Retype the material word for word.

> _DATA EXTRACT_

════════════════

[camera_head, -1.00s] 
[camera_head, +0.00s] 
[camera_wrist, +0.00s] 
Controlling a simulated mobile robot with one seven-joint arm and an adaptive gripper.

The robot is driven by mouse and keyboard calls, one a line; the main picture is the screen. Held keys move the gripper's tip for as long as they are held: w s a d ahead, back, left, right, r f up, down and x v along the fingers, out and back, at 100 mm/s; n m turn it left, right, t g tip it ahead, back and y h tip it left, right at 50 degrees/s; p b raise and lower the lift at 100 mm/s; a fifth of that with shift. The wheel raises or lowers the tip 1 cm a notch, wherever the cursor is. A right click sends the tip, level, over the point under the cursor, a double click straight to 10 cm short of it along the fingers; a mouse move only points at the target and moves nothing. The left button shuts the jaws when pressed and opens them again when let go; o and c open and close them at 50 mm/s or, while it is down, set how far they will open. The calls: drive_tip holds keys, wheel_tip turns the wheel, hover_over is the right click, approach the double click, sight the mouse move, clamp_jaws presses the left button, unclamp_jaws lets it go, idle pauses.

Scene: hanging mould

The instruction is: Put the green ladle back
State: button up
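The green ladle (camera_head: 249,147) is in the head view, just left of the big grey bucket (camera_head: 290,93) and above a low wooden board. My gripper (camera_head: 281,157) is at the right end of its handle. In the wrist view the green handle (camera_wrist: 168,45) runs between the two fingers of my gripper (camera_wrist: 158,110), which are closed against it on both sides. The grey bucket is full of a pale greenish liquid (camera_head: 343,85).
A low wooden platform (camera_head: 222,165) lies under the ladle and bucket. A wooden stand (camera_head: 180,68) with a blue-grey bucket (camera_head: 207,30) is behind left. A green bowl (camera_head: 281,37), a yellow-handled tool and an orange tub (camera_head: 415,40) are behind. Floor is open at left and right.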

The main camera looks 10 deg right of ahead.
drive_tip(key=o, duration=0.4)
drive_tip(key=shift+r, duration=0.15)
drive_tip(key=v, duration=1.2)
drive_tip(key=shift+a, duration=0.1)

════════════════

> _EXERCISE RESPONSE_
[camera_head, -1.00s] 
[camera_head, +0.00s] 
[camera_wrist, +0.00s] 
Controlling a simulated mobile robot with one seven-joint arm and an adaptive gripper.

The robot is driven by mouse and keyboard calls, one a line; the main picture is the screen. Held keys move the gripper's tip for as long as they are held: w s a d ahead, back, left, right, r f up, down and x v along the fingers, out and back, at 100 mm/s; n m turn it left, right, t g tip it ahead, back and y h tip it left, right at 50 degrees/s; p b raise and lower the lift at 100 mm/s; a fifth of that with shift. The wheel raises or lowers the tip 1 cm a notch, wherever the cursor is. A right click sends the tip, level, over the point under the cursor, a double click straight to 10 cm short of it along the fingers; a mouse move only points at the target and moves nothing. The left button shuts the jaws when pressed and opens them again when let go; o and c open and close them at 50 mm/s or, while it is down, set how far they will open. The calls: drive_tip holds keys, wheel_tip turns the wheel, hover_over is the right click, approach the double click, sight the mouse move, clamp_jaws presses the left button, unclamp_jaws lets it go, idle pauses.

Scene: hanging mould

The instruction is: Put the green ladle back
State: button up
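The green ladle (camera_head: 249,147) is in the head view, just left of the big grey bucket (camera_head: 290,93) and above a low wooden board. My gripper (camera_head: 281,157) is at the right end of its handle. In the wrist view the green handle (camera_wrist: 168,45) runs between the two fingers of my gripper (camera_wrist: 158,110), which are closed against it on both sides. The grey bucket is full of a pale greenish liquid (camera_head: 343,85).
A low wooden platform (camera_head: 222,165) lies under the ladle and bucket. A wooden stand (camera_head: 180,68) with a blue-grey bucket (camera_head: 207,30) is behind left. A green bowl (camera_head: 281,37), a yellow-handled tool and an orange tub (camera_head: 415,40) are behind. Floor is open at left and right.

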The main camera looks 10 deg right of ahead.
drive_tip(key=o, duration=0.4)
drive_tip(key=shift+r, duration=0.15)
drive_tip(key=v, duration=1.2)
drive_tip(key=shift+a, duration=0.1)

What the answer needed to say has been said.